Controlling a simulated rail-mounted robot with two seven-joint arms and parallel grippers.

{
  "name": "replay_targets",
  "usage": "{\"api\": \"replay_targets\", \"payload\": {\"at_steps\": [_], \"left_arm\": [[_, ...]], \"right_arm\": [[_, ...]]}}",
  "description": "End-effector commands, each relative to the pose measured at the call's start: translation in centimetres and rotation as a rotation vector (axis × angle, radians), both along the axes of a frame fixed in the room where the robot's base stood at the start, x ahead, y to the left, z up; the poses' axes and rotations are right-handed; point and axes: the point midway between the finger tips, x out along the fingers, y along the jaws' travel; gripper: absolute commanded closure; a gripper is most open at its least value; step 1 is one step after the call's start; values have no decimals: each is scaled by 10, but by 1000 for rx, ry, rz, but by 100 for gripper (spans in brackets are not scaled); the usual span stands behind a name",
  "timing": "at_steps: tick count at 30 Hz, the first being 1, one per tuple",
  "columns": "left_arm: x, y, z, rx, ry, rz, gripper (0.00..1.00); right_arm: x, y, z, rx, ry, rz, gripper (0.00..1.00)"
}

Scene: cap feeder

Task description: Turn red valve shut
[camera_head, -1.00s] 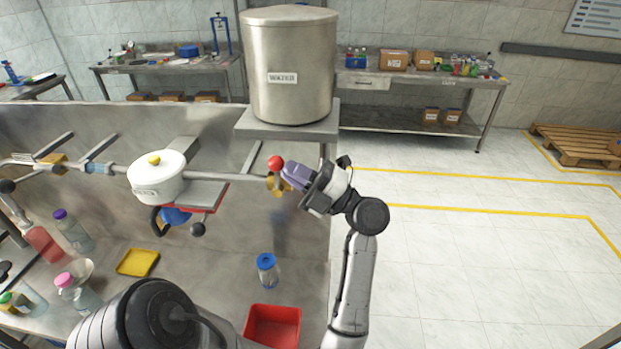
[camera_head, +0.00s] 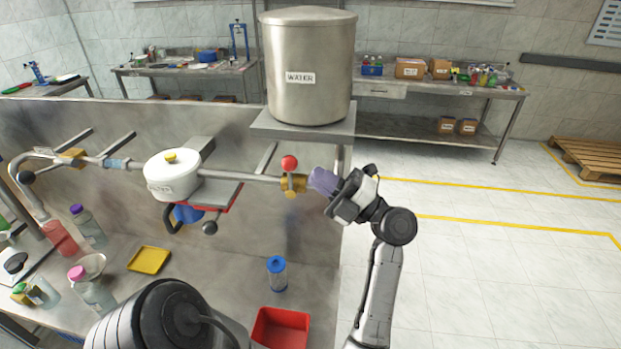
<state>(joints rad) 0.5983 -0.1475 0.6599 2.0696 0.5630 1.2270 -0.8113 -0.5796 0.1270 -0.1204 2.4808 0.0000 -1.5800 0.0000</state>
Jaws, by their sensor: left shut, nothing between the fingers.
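The red valve is a red ball knob (camera_head: 289,162) on a short upright lever above a brass valve body (camera_head: 292,185), at the right end of a steel pipe in the head view. The lever stands across the pipe, roughly at right angles to it. My left gripper (camera_head: 317,180), with purple fingers, is just right of the brass body and below the knob. Its fingers are shut and empty. I cannot tell whether the fingertips touch the valve. My right gripper is not in view.
A steel water tank (camera_head: 308,75) stands on a shelf (camera_head: 300,130) above and behind the valve. A white lidded pot (camera_head: 172,176) is on the pipe to the left. Below are a blue-capped bottle (camera_head: 277,277), a red bin (camera_head: 281,328) and a yellow tray (camera_head: 149,260).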

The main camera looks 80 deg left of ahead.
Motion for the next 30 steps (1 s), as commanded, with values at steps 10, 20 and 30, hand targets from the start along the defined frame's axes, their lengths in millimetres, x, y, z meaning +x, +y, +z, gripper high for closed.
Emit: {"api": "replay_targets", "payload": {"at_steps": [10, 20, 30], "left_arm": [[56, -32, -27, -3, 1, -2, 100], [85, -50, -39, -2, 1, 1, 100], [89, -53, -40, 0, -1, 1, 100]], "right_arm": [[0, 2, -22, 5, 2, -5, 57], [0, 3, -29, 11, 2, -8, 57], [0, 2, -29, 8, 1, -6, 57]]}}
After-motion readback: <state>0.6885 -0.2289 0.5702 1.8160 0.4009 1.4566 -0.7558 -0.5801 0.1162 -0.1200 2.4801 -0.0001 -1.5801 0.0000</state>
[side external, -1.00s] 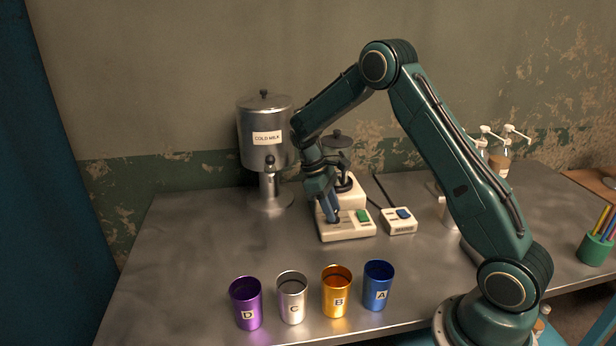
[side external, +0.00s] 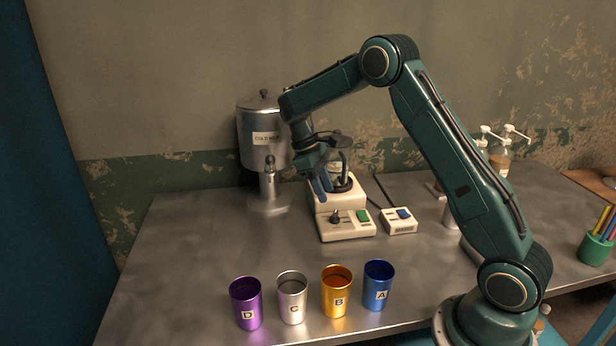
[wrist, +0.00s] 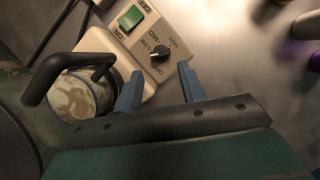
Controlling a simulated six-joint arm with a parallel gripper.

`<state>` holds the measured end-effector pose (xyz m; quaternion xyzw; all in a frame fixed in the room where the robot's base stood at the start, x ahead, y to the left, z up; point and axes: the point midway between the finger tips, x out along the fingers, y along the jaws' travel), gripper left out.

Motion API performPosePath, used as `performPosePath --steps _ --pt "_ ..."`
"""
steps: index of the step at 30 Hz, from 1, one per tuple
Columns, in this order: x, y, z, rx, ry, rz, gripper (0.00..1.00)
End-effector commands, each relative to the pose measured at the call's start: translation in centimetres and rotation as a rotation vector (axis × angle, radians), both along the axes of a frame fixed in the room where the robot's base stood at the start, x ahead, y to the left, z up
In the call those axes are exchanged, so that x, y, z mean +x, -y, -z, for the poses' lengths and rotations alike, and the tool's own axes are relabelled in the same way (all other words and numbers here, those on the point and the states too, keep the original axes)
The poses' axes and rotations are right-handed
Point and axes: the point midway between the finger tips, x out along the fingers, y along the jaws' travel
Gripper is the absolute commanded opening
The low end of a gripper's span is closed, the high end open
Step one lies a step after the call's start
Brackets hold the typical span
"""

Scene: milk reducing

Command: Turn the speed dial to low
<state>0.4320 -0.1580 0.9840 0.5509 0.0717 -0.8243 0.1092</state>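The speed dial (side external: 335,217) is a small black knob on the front of the cream machine base (side external: 346,232), left of a green switch (side external: 362,216). In the wrist view the dial (wrist: 160,52) shows beyond my fingertips, with LOW, MID and HIGH printed around it. I cannot tell for sure which mark its pointer faces. My gripper (side external: 322,187) is above and behind the dial, clear of it. In the wrist view its two blue fingers (wrist: 160,86) are apart with nothing between them.
A steel COLD MILK dispenser (side external: 266,155) stands behind left. A small box with a blue switch (side external: 402,214) sits right of the machine. Purple (side external: 246,305), silver (side external: 292,300), orange (side external: 337,295) and blue (side external: 378,288) cups stand in front. The table left of the machine is clear.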

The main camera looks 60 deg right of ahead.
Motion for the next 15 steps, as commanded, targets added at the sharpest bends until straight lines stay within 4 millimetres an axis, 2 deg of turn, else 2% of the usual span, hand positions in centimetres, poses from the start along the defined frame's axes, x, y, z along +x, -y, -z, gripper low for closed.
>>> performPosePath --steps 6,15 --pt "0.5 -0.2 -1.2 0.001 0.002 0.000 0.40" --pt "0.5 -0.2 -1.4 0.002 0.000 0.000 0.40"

***

What to produce: What you return should be the lines from the start of the data through the line with "up; the poses'", quoted exactly and nothing more.

Reply:
Controlling a simulated rail-mounted robot with two seven-joint arms and parallel grippers.

{
  "name": "replay_targets",
  "usage": "{\"api\": \"replay_targets\", \"payload\": {\"at_steps\": [_], \"left_arm\": [[_, ...]], \"right_arm\": [[_, ...]]}}",
  "description": "End-effector commands, each relative to the pose measured at the call's start: translation in centimetres and rotation as a rotation vector (axis × angle, radians), both along the axes of a frame fixed in the room where the robot's base stood at the start, x ahead, y to the left, z up; the poses' axes and rotations are right-handed; point and axes: the point midway between the finger tips, x out along the fingers, y along the jaws' travel; gripper: absolute commanded closure; a gripper is most open at its least value; step 1 is one step after the call's start; values have no decimals: each is scaled by 10, but by 1000 for rx, ry, rz, but by 100 for gripper (spans in brackets are not scaled); the usual span stands behind a name",

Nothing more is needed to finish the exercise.